Dozens of heavy trucks were connected front to back, lights off, forming an iron wall to guide 14 wild Asian elephants onto a bridge.
At about 8 pm Sunday, the herd, which has caught global attention, crossed the Yuanjiang River in southwest China's Yunnan Province with artificial guidance, marking the return of the gentle giants to a suitable habitat after more than 110 days of wandering.
How to cross torrential river
When the real-time images captured by drones showing the elephants' successfully crossing the river were sent back to the headquarters in charge of monitoring their migration over 10 km away, the staff burst into cheers.
Those who monitor the creatures, which are under A-level state protection in China, have undergone an arduous task over the past three months.
Yunnan authorities have evacuated more than 150,000 residents to avoid the conflict between them and the herd, according to a news conference held Monday in Kunming, the capital of Yunnan Province.
Over 25,000 police officers and staff were dispatched, and a large number of vehicles and drones were deployed to monitor and guide the migrating elephants. Some 180 tons of food have been provided to the elephants during their migration.
Crossing the Yuanjiang River is regarded as the biggest obstacle for the elephants to migrate back south.
On April 16, the elephants entered Yuanjiang County of Yuxi City, and waded across the mainstream of the Yuanjiang River on May 11 during the dry season, said Yang Yingyong, a senior official with Yuxi City.
As the rainy season arrived in July, the sharp increase in water flow has caused tremendous obstacles to the elephants' return to the south, said Yang. "The maximum water flow reached 628 cubic meters per second."
To help the herd cross the torrential river, staff studied conditions of the 76-km-long waterway of the Yuanjiang River inside Yuanjiang County and finally chose the bridge along an old highway.
The trucks were arranged in advance along the riverside to prevent the elephants from approaching the river.
Chen Mingyong, an Asian elephant researcher with Yunnan University, said the living environment of Asian elephants can be divided into four categories – most suitable, suitable, general and unsuitable habitats. "The farther north they go, the colder it gets and the less food there is."
"The main stream of the Yuanjiang River is a dividing line for the habitat suitability of Asian elephants," said Chen.
"The Yuanjiang River basin has plenty of food and water, but for Asian elephants, there is just not enough hiding space, so it's not suitable for long-term habitation," said the researcher.
He added that it will be easier for these elephants to communicate with other herds while migrating southward, and is of great significance when it comes to improving the stability and safety of the Asian elephant population.

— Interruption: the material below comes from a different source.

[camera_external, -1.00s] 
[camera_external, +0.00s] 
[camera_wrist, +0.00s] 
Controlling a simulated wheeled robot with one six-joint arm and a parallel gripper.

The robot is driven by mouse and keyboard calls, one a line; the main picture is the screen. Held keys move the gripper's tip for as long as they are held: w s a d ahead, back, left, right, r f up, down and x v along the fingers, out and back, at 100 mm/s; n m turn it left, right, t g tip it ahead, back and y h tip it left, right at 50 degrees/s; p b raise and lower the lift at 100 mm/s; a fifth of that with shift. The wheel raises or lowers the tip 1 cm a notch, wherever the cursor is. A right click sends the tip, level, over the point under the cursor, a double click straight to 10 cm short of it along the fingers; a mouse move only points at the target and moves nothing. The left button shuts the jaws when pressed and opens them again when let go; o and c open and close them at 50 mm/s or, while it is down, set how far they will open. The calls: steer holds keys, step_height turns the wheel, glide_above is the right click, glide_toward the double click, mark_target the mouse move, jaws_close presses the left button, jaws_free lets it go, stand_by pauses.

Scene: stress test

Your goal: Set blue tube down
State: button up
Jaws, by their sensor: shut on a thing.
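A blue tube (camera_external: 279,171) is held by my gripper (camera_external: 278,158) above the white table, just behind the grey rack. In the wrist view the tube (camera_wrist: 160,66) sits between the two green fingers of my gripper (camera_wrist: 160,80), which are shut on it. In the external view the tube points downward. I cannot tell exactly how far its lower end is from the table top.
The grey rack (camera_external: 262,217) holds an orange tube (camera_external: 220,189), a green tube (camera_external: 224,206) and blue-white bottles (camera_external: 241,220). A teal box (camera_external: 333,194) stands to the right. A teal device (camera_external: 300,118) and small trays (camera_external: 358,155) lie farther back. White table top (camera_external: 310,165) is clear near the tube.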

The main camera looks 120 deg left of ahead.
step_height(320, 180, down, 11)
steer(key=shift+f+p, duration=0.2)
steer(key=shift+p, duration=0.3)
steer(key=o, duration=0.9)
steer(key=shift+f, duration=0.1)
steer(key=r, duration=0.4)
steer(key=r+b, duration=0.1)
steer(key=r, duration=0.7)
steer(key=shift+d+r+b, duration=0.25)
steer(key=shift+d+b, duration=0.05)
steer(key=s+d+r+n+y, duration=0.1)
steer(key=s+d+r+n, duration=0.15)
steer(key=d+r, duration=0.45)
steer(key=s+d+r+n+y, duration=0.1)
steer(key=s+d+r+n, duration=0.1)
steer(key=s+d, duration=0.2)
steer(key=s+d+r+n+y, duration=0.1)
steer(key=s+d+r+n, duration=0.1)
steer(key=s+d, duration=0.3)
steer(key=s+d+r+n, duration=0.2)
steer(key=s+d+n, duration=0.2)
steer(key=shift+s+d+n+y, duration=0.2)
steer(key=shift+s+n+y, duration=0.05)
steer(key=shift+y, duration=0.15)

What to learn from migration
As "elephant" is pronounced similarly to "auspicious" in Chinese, the animal has received both protection and respect since ancient times.
Wan Yong, who heads the headquarters, said while the elephants were roaming around, both enterprises and locals actively supported and cooperated with the headquarters.
Some villagers in Yuxi, whose crops had been eaten by these uninvited elephants, said it is okay for them to eat, as the crops will still grow next year, but if the elephants are harmed, they will not be back.
Many enterprises along the migration route even ceased production when the elephants were passing, in a bid to shelter the animals from sound and light disturbances.
Such migration that happens once in a blue moon also sheds light on further studies for scientists and animal protectors.
In terms of scientific research, the northward migration of wild Asian elephants enables zoologists to observe the activities of the species at a close range.
These animals can accurately locate the migration direction, food and water sources, and showcase unity, collective decision-making, division of labor and cooperation in group activities, which deserve further study, said Chen Fei, director of the Asian elephant research center under the National Forestry and Grassland Administration.
The unusual elephant migration also provides an experimental opportunity to explore animal population control schemes.
"Authorities have integrated pre-judgment of migration routes, deployment and control, as well as food baiting, marking a breakthrough in the management technology of elephant herds and providing a reference sample for alleviating the conflict between human and animals," said Chen.
Experts believe that as the population of wild Asian elephants continues to grow in Yunnan, which is currently about 300, the migration activities will be eminently commonly seen.
"The answer to whether the elephants will move northward again is almost yes," said Shen Qingzhong, an expert with the headquarters.
Shen said that elephants are highly intelligent, and can make a memory map for their migration routes.
"With strong adaptability to the living environment, elephants may well accumulate and pass down their experience of crossing mountains and bridges or using artificial facilities," said Shen, who suggests analyzing and summarizing the experience and lesson of the event as to control their activity range in suitable habitat areas as much as possible.
Meanwhile, authorities are accelerating the process of building a rainforest national park for Asian elephants to better coordinate trans-regional ecological protection, study and protect the species and their habitats.